Look through the data below and extract, unchanged, the lines from the one that contains "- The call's" to the one that contains "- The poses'", both included.

[Data items]
++++++++++++++++++++
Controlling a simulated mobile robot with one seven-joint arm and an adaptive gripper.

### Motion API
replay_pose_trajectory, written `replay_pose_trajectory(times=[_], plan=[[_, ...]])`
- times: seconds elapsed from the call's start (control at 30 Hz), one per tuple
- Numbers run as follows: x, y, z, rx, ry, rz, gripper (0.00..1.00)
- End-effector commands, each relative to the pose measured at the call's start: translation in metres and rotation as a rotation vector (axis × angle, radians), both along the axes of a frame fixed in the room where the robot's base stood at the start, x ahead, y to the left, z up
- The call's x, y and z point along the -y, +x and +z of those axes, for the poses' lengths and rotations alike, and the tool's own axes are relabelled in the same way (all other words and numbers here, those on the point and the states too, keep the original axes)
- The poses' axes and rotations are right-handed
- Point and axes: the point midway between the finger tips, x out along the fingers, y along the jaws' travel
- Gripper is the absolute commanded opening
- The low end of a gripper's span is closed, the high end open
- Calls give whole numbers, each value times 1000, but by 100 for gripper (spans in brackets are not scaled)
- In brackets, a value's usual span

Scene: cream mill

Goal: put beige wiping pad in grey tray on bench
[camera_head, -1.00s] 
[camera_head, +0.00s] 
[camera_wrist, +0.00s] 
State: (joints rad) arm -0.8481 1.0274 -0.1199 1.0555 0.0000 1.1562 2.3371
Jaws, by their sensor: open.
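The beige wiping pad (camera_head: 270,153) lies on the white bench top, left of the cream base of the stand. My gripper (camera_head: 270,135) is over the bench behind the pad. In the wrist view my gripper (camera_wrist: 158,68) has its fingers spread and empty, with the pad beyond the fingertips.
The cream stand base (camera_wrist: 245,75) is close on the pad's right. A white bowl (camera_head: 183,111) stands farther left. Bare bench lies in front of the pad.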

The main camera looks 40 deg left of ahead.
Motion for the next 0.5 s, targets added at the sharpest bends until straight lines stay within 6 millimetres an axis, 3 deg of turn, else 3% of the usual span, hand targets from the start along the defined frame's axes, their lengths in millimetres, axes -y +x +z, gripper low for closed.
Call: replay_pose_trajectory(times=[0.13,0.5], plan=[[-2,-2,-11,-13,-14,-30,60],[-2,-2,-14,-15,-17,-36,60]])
++++++++++++++++++++
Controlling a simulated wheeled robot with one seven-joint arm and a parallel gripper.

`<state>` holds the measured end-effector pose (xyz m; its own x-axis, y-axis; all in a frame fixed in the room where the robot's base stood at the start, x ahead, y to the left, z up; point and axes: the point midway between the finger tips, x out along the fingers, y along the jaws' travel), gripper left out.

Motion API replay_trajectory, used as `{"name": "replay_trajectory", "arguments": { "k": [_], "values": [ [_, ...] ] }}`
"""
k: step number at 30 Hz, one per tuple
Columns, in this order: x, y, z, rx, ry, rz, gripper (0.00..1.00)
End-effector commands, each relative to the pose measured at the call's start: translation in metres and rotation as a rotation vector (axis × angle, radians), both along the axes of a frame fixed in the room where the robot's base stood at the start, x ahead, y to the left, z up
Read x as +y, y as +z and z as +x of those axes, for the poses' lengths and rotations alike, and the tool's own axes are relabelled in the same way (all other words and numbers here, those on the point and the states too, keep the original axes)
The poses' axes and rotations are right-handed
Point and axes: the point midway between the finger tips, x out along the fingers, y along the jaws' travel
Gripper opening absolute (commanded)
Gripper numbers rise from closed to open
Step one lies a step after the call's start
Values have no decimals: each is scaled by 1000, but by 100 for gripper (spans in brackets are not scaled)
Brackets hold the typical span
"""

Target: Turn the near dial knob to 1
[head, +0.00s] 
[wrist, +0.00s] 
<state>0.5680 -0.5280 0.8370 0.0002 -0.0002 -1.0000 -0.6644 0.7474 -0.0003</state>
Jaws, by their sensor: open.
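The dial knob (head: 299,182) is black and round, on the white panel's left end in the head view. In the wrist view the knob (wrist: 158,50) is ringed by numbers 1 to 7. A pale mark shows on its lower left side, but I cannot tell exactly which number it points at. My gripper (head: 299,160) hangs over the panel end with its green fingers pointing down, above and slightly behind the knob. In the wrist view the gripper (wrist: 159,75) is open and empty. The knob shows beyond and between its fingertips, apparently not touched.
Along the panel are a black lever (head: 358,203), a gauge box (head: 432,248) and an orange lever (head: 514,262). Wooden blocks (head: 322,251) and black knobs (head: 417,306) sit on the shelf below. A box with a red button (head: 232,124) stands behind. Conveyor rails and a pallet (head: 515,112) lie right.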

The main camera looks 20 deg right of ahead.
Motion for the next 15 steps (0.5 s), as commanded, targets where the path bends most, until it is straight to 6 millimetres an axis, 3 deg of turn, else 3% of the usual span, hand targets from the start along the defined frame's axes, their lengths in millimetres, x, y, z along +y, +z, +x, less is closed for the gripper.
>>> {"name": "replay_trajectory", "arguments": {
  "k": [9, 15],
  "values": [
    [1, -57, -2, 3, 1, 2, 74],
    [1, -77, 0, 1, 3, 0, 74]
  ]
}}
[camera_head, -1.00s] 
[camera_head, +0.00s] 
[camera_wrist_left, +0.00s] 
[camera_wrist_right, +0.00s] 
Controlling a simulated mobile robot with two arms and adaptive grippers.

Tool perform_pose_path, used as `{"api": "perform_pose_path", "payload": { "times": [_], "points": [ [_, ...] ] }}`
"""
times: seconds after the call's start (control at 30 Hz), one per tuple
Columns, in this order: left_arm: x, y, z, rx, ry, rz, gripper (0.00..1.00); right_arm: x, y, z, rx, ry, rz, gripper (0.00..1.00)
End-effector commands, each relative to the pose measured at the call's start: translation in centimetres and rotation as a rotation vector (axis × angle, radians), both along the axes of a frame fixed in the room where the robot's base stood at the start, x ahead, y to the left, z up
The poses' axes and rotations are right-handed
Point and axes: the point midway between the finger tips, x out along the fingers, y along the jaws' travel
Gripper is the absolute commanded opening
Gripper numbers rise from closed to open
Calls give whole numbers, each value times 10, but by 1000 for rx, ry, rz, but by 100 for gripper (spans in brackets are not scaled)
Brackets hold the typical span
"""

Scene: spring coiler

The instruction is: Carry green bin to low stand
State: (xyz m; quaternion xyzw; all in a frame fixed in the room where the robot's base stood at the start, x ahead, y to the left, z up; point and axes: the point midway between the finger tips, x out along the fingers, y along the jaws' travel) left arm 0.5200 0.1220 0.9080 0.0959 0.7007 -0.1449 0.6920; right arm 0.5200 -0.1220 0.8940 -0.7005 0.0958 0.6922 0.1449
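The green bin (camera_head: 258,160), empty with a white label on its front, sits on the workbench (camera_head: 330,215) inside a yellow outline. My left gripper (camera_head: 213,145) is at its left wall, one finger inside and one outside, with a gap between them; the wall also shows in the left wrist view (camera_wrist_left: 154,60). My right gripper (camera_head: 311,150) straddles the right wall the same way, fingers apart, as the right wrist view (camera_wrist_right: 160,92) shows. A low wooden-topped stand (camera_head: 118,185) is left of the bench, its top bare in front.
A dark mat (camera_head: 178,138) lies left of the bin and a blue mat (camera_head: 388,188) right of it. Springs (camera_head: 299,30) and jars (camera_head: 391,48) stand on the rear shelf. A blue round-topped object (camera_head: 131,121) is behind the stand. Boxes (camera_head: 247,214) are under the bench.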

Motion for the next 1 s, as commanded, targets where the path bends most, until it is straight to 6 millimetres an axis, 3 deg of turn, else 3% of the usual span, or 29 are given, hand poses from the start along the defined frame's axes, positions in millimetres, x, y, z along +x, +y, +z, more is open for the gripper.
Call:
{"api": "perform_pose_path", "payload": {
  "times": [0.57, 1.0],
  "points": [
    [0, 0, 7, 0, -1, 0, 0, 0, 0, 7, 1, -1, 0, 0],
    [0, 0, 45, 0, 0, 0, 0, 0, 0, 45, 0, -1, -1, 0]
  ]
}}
++++++++++++++++++++
◆ EXERCISE OUTPUT ◆
- The call's x, y and z point along the -y, +x and +z of those axes, for the poses' lengths and rotations alike, and the tool's own axes are relabelled in the same way (all other words and numbers here, those on the point and the states too, keep the original axes)
- The poses' axes and rotations are right-handed

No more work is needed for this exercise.